«1995 1996 1997 »

Centenary year

The workforce at Shotton is in buoyant mood as preparations are made to celebrate the works’ centenary. The order book for the works’ unique range of coated products is full and output, quality and productivity are at an all-time high.

The highlight of a year-long programme was Centenary Day, Tuesday, 24th September, when the fourth generation descendants of John Summers, his great grandsons, Peter, Timothy, Bill and Mark, joined past and present works’ employees, British Steel executives, leading customers and suppliers at a celebration lunch at which the Chairman of British Steel, Sir Brian Moffat, was the main speaker. Among the 300 guests were the works’ oldest surviving employee, Rupert Cunningham, a former slab yard manager who, in his 102nd year and frail with failing eyesight, was brought from a local nursing home by his niece to fulfil a promise to attend what he described as “a wonderful day.” To mark his presence, he was presented with a commemorative bottle of his favourite tipple by the works’ youngest employee, 16-year-old trainee John Wainwright.

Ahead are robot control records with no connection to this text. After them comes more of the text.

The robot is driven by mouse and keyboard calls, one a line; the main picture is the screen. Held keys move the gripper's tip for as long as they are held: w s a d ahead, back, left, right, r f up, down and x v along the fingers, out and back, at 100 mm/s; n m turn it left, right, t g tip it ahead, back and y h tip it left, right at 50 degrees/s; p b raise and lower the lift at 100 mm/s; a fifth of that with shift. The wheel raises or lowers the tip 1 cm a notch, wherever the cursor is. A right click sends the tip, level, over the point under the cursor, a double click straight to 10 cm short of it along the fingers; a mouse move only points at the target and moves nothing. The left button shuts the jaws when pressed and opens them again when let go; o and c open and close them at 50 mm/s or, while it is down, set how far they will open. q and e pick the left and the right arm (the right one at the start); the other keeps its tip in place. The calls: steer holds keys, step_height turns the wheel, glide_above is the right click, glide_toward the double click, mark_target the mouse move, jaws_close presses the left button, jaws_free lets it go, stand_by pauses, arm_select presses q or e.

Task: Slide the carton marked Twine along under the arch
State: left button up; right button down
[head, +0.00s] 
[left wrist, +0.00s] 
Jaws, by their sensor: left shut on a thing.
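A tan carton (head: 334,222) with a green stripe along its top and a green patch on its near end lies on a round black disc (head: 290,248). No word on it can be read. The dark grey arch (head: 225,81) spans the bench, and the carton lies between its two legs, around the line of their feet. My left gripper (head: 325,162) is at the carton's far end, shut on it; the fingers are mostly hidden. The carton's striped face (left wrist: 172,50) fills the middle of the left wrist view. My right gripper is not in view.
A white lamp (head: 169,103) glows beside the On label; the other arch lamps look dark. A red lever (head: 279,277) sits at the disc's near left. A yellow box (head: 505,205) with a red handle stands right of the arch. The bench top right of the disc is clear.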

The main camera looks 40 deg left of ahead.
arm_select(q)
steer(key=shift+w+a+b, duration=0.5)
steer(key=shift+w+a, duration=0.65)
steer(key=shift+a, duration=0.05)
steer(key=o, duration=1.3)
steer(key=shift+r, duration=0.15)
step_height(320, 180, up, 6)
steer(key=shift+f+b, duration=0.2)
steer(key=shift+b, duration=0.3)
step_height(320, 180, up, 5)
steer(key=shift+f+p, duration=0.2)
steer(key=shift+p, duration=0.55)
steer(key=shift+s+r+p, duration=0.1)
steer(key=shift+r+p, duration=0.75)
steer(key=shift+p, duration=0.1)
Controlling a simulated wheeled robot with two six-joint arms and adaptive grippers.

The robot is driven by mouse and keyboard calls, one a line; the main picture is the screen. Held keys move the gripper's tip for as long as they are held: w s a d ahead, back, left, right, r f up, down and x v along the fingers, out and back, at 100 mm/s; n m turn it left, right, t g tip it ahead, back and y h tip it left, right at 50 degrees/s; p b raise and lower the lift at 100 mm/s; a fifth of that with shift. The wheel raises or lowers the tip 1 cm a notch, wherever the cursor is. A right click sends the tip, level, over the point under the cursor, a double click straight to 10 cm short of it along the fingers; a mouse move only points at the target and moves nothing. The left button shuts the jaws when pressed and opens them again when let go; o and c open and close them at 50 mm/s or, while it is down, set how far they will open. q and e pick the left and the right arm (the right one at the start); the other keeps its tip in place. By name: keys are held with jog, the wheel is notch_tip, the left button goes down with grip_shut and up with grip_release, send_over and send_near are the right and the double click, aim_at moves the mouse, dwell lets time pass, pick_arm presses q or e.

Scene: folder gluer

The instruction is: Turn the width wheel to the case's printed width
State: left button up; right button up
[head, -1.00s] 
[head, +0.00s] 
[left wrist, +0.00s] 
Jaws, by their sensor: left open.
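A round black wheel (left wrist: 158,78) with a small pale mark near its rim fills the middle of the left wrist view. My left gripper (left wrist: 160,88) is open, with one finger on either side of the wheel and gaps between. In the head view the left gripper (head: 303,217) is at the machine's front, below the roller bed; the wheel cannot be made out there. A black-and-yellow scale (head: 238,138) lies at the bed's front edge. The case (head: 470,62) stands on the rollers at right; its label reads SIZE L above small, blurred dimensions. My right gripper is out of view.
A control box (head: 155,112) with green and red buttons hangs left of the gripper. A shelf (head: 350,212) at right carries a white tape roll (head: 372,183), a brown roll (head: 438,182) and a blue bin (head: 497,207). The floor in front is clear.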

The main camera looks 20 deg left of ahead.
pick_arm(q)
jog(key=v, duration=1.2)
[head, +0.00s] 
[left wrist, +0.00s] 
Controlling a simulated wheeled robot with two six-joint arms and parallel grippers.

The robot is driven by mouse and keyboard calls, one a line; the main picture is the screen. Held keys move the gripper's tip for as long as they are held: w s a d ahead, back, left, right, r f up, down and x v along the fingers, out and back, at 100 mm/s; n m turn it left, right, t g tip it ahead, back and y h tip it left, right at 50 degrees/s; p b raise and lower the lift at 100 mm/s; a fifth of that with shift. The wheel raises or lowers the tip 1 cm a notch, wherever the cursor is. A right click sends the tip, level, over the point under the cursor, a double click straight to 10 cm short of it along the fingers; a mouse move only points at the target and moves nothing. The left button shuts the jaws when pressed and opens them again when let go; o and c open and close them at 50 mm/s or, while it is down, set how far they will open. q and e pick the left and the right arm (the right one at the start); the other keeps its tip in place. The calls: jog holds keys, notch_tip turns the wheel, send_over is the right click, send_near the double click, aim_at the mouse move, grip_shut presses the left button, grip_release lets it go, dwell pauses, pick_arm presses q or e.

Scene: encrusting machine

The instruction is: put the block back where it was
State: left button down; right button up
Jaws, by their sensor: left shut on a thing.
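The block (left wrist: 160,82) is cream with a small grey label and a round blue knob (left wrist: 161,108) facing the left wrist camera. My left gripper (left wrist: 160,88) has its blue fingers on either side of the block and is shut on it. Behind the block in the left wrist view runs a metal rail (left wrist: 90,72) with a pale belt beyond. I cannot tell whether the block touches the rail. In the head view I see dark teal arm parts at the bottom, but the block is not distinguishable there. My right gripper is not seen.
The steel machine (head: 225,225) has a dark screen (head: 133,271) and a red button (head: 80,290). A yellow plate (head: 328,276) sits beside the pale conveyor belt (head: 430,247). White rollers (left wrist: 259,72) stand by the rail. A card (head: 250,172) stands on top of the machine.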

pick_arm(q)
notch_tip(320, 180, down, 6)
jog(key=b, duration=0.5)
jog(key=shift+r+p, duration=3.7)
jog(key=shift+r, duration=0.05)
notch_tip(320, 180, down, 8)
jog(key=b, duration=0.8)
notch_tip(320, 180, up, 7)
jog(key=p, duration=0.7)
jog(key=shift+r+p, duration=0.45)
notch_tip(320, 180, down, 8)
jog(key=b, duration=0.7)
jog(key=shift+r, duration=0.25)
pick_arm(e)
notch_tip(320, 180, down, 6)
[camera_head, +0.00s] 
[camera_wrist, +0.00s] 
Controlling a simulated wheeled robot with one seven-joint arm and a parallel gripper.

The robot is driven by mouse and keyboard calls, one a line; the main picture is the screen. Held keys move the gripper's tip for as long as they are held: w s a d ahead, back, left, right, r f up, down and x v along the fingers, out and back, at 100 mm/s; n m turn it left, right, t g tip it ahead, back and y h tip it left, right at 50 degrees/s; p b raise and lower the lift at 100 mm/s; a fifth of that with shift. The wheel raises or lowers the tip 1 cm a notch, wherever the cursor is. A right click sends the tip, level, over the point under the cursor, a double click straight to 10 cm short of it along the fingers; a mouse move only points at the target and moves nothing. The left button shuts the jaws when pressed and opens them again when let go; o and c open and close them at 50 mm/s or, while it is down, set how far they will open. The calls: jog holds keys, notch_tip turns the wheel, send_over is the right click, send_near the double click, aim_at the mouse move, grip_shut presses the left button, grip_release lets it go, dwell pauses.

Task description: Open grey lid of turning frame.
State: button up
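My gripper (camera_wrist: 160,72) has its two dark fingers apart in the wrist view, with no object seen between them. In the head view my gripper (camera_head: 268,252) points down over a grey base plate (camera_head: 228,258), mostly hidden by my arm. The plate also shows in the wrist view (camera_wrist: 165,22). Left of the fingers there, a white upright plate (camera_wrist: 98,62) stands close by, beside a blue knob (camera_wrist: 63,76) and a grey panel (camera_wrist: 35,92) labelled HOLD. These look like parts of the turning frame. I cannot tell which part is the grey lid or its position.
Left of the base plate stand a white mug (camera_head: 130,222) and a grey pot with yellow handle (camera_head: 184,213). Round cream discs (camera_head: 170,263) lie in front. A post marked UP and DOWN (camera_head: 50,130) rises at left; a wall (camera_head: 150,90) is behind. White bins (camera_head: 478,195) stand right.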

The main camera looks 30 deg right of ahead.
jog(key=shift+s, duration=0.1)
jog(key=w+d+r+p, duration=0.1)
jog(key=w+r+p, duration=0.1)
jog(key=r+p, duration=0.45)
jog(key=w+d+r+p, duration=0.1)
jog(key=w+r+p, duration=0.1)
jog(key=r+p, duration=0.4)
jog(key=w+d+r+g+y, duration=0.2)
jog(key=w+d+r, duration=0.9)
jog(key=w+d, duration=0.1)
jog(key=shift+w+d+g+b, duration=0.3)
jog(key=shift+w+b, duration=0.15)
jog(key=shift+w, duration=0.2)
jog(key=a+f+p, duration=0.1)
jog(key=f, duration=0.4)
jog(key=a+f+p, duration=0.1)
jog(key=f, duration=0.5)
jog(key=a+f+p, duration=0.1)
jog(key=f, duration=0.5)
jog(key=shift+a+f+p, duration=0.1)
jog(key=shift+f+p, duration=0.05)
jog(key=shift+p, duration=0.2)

Sir Brian highlighted the remarkable growth in demand for galvanised and paint coated steel strip during the past 25 years. In the early 1970s, Colorcoat ® accounted for only 10 per cent. of the industrial building materials market; by the end of the 1980s, its share had risen to an “astounding” 75 per cent. The amount of metallic coated steel used in cars had increased from virtually zero in 1980 to over 70 per cent. in the latest models so that about a quarter of the company’s current output of coated strip was for the automotive sector. John Summers and British Steel had been pioneers in the field of coating technology with a number of “firsts” to their credit.

One of the bays ( 34 Bay) in the Coatings Three complex had been emptied of mill rolls and steel stock to create space for a large indoor tented area in which the centenary day lunch and several open day lunches were held. A section of the same bay also housed an impressive exhibition depicting the highlights in the works’ long history, current operations and product applications. The centrepiece was a revolving turntable on which stood a vintage Ford car and the same company’s Concept Speedster, unveiled at the Turin International Motor Show five months earlier as part of the Global Ford 2000 Programme. The concept car was valued at £1/2 million.

The year’s programme also included other open days for customers, suppliers and a cross section of employees chosen at random, community visits, gala evenings for over 1,000 employees and a family day-time gala at the works’ sports and social club, sponsorship of a Welsh National Opera evening at Llandudno to link with its 50th anniversary, a rally for 200 vintage European and American cars from the past ninety years in the General Office area and competitions for local primary and secondary school children.

The centenary was perpetuated on the country’s rail system by a class 60 locomotive belonging to the new English, Welsh and Scottish Railway Company being named “Shotton Works Centenary Year 1996”.

The year ended with a fireworks display at the club for employees and their families on 27th December.

As a memento of the anniversary, every employee received a copy of an illustrated book “A Century of Shotton Steel”. A video film of the 100 years including rare photographs of operations in 1910 and film footage of Royal visits during the Second World War and 1952 was shown at all events.

Galvanising developments

No.6 hot dip galvanising line in the Coatings Two complex is now capable of producing higher quality iron/zinc coated and smooth zinc coated strip for the automotive sector following a £10 million enhancement. The development enables British Steel to keep pace with increasing demand for corrosion resistant zinc coated steel for vehicle body parts. The Shotton scheme means that British Steel Strip Products can supply an additional 97,000 tonnes to the automotive sector annually. Metallic coated steel is currently used in over 75 per cent. of all major domestic appliances and 63 per cent. of the average car.